Norfolk Southern also contends that § 339 does not apply in cases involving falls, because, it says, all children recognize the dangers from falling. In McHugh v. Reading Co., 346 Pa. 266, 30 A.2d 122 (1943), and Arbogast v. Terminal R.R. Ass'n.,452 S.W.2d 81 (Mo. 1970), the risk of falling was held to be an open and obvious danger to the child, and therefore § 339(c) was held not applicable. In Lyle v. Bouler, supra, a 16-year-old boy, holding a valid driver's license, *Page 1107 drove with a friend to a clay pit that had not been used commercially for some years. They climbed up the sides of the pit to see which of the two could climb the highest. During one climb, the two came to a ledge and sat on it to rest. Several minutes later, the ledge collapsed and the two fell 15 feet to the bottom. This Court reversed a summary judgment for the defendant landowner in Lyle v. Bouler, reasserting our adherence to § 339, Restatement (Second) of Torts (1965). This was an obvious recognition that the ultimate question was not whether the child appreciated the danger of falling, but rather was whether the child had a full knowledge of and appreciation of the risk involved.

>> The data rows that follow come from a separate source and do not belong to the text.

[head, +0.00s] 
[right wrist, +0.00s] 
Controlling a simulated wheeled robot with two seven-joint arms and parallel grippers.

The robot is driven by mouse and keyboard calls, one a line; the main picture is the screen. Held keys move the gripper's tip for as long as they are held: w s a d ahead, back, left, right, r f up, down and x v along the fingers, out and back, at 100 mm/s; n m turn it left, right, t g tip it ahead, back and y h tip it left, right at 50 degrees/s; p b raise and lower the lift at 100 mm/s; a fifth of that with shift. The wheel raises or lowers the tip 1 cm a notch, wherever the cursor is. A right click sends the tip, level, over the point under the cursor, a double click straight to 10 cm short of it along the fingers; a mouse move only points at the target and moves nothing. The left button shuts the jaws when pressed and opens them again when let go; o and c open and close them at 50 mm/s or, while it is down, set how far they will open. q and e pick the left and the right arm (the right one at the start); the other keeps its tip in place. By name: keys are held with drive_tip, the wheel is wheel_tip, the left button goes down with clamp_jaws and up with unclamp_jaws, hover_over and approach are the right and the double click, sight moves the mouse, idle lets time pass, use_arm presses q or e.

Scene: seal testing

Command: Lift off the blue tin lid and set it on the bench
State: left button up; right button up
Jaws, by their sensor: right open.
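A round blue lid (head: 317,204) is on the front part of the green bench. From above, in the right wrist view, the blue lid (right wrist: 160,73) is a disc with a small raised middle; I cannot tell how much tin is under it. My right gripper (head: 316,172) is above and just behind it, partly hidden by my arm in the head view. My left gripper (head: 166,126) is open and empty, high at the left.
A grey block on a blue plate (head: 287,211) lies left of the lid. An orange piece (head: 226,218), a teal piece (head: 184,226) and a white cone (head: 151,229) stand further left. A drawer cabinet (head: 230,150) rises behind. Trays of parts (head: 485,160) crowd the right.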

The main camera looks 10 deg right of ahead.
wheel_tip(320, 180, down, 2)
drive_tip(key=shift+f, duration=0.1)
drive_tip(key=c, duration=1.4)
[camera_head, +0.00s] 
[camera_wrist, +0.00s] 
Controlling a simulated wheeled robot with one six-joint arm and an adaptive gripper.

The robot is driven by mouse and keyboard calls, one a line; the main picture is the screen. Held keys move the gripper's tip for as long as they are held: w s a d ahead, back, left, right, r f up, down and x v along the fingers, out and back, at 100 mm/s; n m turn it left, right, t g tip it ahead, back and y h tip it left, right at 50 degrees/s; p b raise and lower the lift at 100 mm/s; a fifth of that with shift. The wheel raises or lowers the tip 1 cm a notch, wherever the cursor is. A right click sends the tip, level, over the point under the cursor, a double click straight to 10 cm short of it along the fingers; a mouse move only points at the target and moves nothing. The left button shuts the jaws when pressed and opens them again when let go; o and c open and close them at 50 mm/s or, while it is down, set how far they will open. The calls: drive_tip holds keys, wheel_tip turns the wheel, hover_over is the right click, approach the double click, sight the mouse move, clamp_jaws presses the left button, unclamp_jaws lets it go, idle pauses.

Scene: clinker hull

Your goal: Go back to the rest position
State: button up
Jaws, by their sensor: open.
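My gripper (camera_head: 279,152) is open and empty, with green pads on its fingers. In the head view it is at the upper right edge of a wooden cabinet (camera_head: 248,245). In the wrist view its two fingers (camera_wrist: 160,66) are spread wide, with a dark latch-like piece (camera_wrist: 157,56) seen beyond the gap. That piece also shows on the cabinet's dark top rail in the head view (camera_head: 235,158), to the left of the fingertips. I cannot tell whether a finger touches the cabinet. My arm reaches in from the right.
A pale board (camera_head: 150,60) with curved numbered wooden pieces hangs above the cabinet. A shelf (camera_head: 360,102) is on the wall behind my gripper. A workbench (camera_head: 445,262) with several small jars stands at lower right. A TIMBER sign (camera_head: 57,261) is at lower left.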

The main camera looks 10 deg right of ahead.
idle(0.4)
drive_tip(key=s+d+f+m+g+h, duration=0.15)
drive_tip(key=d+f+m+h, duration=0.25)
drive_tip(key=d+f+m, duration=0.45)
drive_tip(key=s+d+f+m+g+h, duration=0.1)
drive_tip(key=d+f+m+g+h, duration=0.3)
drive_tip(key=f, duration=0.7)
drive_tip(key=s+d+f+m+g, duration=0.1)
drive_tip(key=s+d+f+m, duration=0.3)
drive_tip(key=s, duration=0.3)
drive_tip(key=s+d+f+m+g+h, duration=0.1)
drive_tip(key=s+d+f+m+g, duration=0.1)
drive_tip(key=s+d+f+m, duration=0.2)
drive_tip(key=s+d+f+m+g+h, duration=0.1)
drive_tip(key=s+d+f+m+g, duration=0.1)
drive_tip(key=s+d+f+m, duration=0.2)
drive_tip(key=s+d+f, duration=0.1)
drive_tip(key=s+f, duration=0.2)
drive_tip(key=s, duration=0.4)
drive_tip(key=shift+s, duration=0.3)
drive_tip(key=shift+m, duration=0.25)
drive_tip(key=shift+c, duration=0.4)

For the reasons stated above, the judgment of the trial court based on the directed verdict for the defendant on the negligence and wantonness counts, is due to be reversed and the cause remanded for a new trial.

REVERSED AND REMANDED.

KENNEDY, COOK, and BUTTS, JJ., concur.

HOOPER, C.J., concurs specially.

MADDOX, and HOUSTON, JJ., dissent.

INGRAM, J., recused.

* "Additionally, the net inference derived from balancing the 'utility . . . of maintaining the condition and the burden of eliminating the danger,' § 339(d), may be an aggravating ormitigating factor, depending on the circumstances."